【ぼちぼちクライミング&読書】

-クライミング&読書覚書rapunzel別館-

「雨のなまえ」窪美澄

2014年01月25日 20時32分44秒 | 読書(小説/日本)

「雨のなまえ」窪美澄

単行本5冊目、今回は、短編集。
窪美澄さんの作品は全て読んでいる。
今回も、とても良かった、レベルをキープされている。
今まで、ハズレはない。

・・・とは言え、今回は、「救い」の無い話ばかり。
カタルシスとは無縁。
行き場のない思い、閉塞感が表現される。
読んでいるこちらまで鬱屈してくる。(でも、読まずにいられない)

5編収録されている。
いずれも雨に関係する話ばかり。

「雨のなまえ」
「記録的短時間大雨情報」
「雷放電」
「ゆきひら」
「あたたかい雨の降水課程」

P45
妻の視点から家族を表現している・・・なんと冷めていることか!
ばたばたと息子が階段を下りてくる音がする。夫に似て、すべての生活音が大きい。水の音がして、トイレから新聞紙を手にした夫が出てくる。
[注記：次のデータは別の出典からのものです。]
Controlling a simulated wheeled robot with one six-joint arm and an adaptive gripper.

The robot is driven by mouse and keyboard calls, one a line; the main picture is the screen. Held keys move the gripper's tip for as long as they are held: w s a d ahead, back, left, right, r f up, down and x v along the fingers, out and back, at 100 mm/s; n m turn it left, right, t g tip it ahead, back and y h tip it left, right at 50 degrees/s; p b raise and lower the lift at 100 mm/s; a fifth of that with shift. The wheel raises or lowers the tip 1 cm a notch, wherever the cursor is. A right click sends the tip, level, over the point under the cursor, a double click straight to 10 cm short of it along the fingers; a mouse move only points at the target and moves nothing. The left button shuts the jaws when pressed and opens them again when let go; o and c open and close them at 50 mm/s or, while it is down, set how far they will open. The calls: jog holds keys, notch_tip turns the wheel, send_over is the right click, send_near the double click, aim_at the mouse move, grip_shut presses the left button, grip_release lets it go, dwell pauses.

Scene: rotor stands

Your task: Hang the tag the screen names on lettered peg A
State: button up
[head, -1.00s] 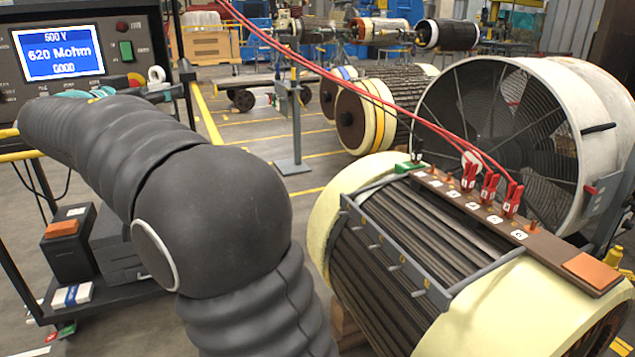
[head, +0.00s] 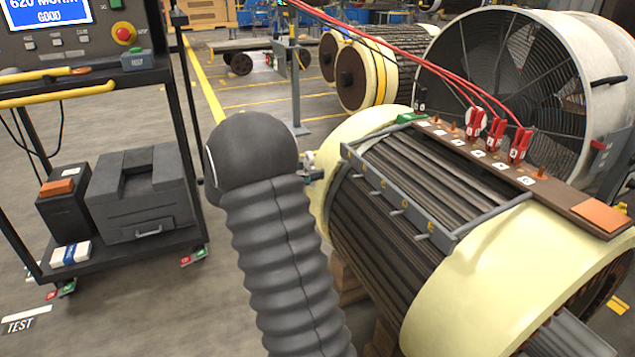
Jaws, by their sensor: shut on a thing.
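The screen (head: 47,12) on the cart is cut off at the top and reads "620 Mohm" and "GOOD". A grey rail (head: 398,203) with several short lettered pegs lies along the near side of the big rotor stand; the letters are too small to read surely, so I cannot tell which peg is A. My arm rises in the middle. A small dark part of my gripper (head: 315,176) shows past its right side, at the left end of the rail. The gripper is shut on a thing, mostly hidden behind my arm. The pegs I can see look bare.
The cream-ended stator (head: 475,290) fills the right side. Red clamps (head: 495,132) with cables stand on its brown terminal board (head: 570,196). A big fan (head: 530,90) stands behind. The cart (head: 120,255) on the left carries dark boxes. Floor between cart and stator is open.

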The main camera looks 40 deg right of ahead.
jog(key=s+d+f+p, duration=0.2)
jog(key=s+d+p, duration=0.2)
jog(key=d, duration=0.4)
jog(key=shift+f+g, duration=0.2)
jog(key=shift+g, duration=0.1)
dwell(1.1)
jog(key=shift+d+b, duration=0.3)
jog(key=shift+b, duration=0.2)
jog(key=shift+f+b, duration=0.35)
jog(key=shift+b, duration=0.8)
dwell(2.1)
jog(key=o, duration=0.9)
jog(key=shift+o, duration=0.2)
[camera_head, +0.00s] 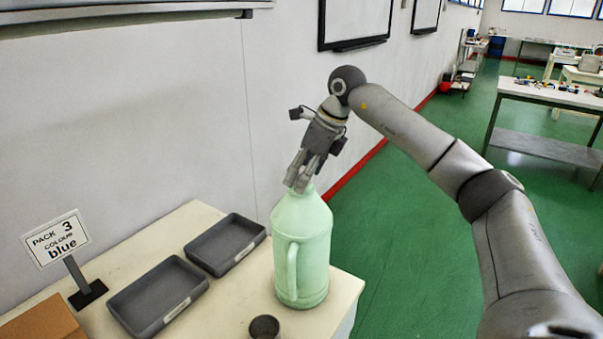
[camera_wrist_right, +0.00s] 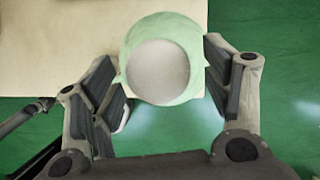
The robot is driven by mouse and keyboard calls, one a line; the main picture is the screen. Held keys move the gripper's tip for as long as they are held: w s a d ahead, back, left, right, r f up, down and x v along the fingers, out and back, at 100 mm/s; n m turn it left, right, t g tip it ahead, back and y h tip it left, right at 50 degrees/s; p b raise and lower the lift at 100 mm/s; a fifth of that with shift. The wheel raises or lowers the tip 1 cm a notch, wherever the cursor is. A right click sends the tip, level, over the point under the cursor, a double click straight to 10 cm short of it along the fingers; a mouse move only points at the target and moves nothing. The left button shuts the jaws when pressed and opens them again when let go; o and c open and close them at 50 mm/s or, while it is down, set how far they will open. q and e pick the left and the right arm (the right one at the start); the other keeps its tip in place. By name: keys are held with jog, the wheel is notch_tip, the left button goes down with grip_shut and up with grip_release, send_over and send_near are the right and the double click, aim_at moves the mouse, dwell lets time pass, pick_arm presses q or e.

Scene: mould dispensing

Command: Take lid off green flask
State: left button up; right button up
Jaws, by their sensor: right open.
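The green flask (camera_head: 302,245) is a pale green jug with a side handle, standing upright near the table's right end. Its lid (camera_wrist_right: 158,71) shows from above in the right wrist view as a round grey-white disc. The flask's green shoulder (camera_wrist_right: 150,27) rings it. My right gripper (camera_head: 299,185) points down at the flask's top in the head view. It is open, with one finger on each side of the lid in the wrist view. I cannot tell whether the fingers touch it. My left gripper is not in view.
Two dark grey trays (camera_head: 116,304) (camera_head: 190,262) lie on the cream table (camera_head: 239,295). A small dark cup (camera_head: 264,326) stands in front of the flask. A sign reading "PACK 3 COLOUR blue" (camera_head: 57,240) and a brown box (camera_head: 40,322) are at left. The wall is behind.

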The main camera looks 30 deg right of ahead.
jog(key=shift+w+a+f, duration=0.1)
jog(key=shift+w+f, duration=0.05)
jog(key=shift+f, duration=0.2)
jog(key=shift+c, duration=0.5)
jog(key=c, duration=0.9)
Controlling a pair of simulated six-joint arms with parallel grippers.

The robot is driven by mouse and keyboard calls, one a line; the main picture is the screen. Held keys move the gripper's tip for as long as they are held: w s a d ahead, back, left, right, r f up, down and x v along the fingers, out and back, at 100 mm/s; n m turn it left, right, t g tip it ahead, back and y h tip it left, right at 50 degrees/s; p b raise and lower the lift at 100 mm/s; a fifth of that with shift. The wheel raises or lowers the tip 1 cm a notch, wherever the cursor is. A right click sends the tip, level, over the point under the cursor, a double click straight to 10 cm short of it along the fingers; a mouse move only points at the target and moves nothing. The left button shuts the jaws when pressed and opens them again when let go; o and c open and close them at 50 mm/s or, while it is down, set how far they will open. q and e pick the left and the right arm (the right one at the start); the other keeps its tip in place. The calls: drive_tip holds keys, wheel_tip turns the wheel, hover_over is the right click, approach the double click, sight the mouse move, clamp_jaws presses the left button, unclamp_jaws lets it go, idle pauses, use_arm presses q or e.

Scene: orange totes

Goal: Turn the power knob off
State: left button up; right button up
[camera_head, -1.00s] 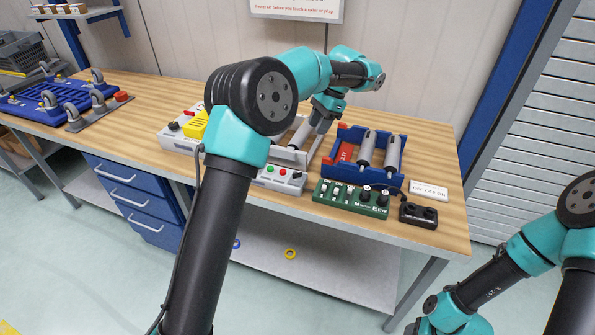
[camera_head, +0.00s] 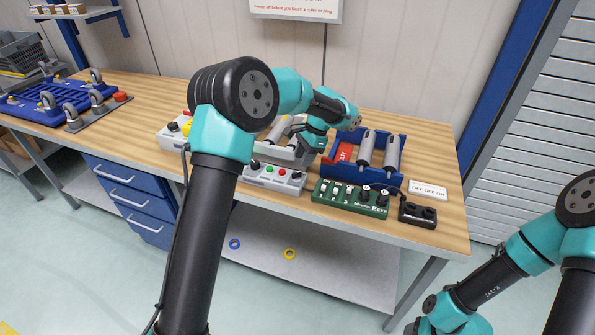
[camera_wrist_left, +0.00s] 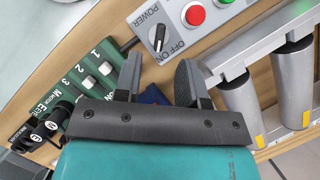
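The power knob (camera_wrist_left: 159,38) is a black pointer knob on a grey control box (camera_wrist_left: 205,42); POWER, OFF and ON are printed around it. Its pale mark appears to face the ON side, but this is small. In the head view the knob (camera_head: 297,175) is at the right end of the box's front, beside the red button. My left gripper (camera_wrist_left: 158,74) is open and empty. Its fingers point toward the knob and appear apart from it.
A green switch board (camera_head: 350,198) stands close to the right of the control box, with a black box (camera_head: 417,214) beyond it. A blue tray (camera_head: 345,170) with grey rollers is behind. Grey rollers (camera_wrist_left: 294,85) also lie beside the box.

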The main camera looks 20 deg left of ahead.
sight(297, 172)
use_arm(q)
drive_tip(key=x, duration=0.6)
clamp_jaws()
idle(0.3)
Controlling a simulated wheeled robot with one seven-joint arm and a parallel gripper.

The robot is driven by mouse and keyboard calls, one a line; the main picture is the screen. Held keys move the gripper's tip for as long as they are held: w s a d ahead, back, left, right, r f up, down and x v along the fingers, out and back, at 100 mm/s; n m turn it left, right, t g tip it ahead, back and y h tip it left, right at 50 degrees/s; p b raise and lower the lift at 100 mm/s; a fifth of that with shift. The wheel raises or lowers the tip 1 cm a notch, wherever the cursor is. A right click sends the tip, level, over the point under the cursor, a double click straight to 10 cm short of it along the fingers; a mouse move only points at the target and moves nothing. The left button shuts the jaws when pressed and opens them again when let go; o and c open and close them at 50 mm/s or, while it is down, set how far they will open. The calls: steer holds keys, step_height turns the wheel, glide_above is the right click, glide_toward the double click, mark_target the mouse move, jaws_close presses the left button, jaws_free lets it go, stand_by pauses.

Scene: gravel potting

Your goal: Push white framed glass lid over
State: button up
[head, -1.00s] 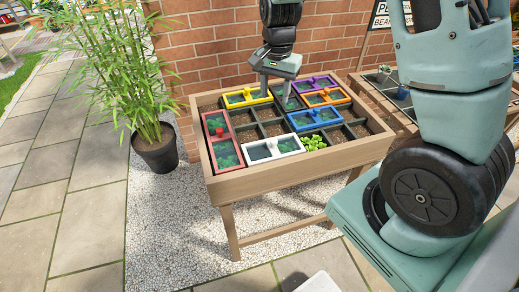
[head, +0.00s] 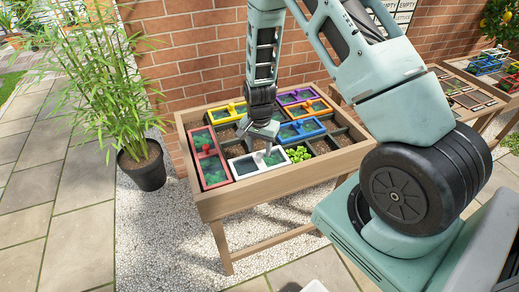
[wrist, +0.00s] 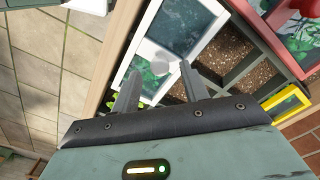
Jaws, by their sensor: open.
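The white framed glass lid (head: 244,166) lies at the front of the wooden planter, between the red framed lid (head: 209,158) and green clumps (head: 298,154). My gripper (head: 267,151) is down over the white lid's right part and hides some of it. In the wrist view, the white lid (wrist: 136,43) lies beyond my fingertips (wrist: 156,82). Its pale round knob (wrist: 160,62) shows near the gap between the spread fingers; I cannot tell whether they touch it. My gripper is open and holds nothing.
The wooden planter (head: 290,181) has dividers and open soil compartments. Yellow (head: 224,114), blue (head: 302,129), orange (head: 309,109) and purple (head: 294,96) lids lie farther back. A potted bamboo (head: 143,163) stands at left. The brick wall (head: 200,55) is close behind.

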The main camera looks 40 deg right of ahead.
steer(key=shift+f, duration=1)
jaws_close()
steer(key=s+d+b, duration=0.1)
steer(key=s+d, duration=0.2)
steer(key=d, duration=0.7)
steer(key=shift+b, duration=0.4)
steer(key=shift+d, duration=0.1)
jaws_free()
こもったにおいが、廊下まで流れてくる。家族なのだから仕方がない。うんざりを通りこしたあきらめの気持ち。縁あって同じ家に暮らしているのに、私の、彼らに対する気持ちは驚くほど冷めている。家具や食器と同じように家族を見ている。その自分の冷たさを、恥じる気持ちも私にはもうない。それが、生活というものを維持していくあきらめなのだとわかっている。

P61
中身はどうあれ、家族というパッケージにくるまれ、生活は続いていた。

P86
夫は黙っている。二人で目も合わさず、テーブルのどこかを見つめている。この人に恋したことも確かにあった。二人の間に生まれた子どもを二人で育てた。それほどの縁があった。それなのに、心は近づいては失望し、それでもまた近づいて、離れていく。それでも同じ家に住み続けることのおろかさを抱え続けたまま、私は澱んだ水たまりのような女になってしまった。

P185
小さな子どもの視点から両親を表現する(巧い!)
自分は、二つの乾電池につながった豆電球みたいだ、と思った。つながってはいるが、理科の実験で見たように、ぴかっ、とは光らない。どちらかと言うと、自分の体から発する何かを、父や母に吸い取られているような気がした。

【参考】
WEB本の雑誌に【作家の読者道】というのがある。
第116回が窪美澄さん。
このインタビューの中で、窪美澄さんが、松谷みよ子さんの『小説・捨てていく話』について触れている。
次のとおり。

「モモちゃん」シリーズの松谷みよ子さんの『小説・捨てていく話』というのがあって、これはご主人と別れる話なんです。松谷さんご自身、劇団をやっていたご主人のためにお金を稼ぐのにご主人はばんばん浮気をする。結局松谷さんのほうから別れるんですけれど、「モモちゃん」を読んでこれを読むと背筋が凍ります(笑)。あのシリーズの背景にはこれがあったのね、という。すごく温度を低くして、「私はそれを~~しました」「私はこれを~~しました」と淡々と書かかれているので、よりいっそう怖いです。

【参考リンク】1
「晴天の迷いクジラ」窪美澄
「ふがいない僕は空を見た」窪美澄
「クラウドクラスターを愛する方法」窪美澄
「アニバーサリー」窪美澄

【参考リンク】2
作家の読者道 第116回:窪美澄 - WEB本の雑誌
【リアル30's】変えてみる?識者に聞く 作家・窪美澄さん(46) - 毎日jp

【ネット上の紹介】
妻の妊娠中、逃げるように浮気をする男。パート先のアルバイト学生に焦がれる中年の主婦。不釣り合いな美しい女と結婚したサラリーマン。幼なじみの少女の死を引きずり続ける中学教師。まだ小さな息子とふたりで生きることを決めた女。満たされない思い。逃げ出したくなるような現実。殺伐としたこの日常を生きるすべての人に―。いまエンタメ界最注目の著者が描く、ヒリヒリするほど生々しい五人の物語。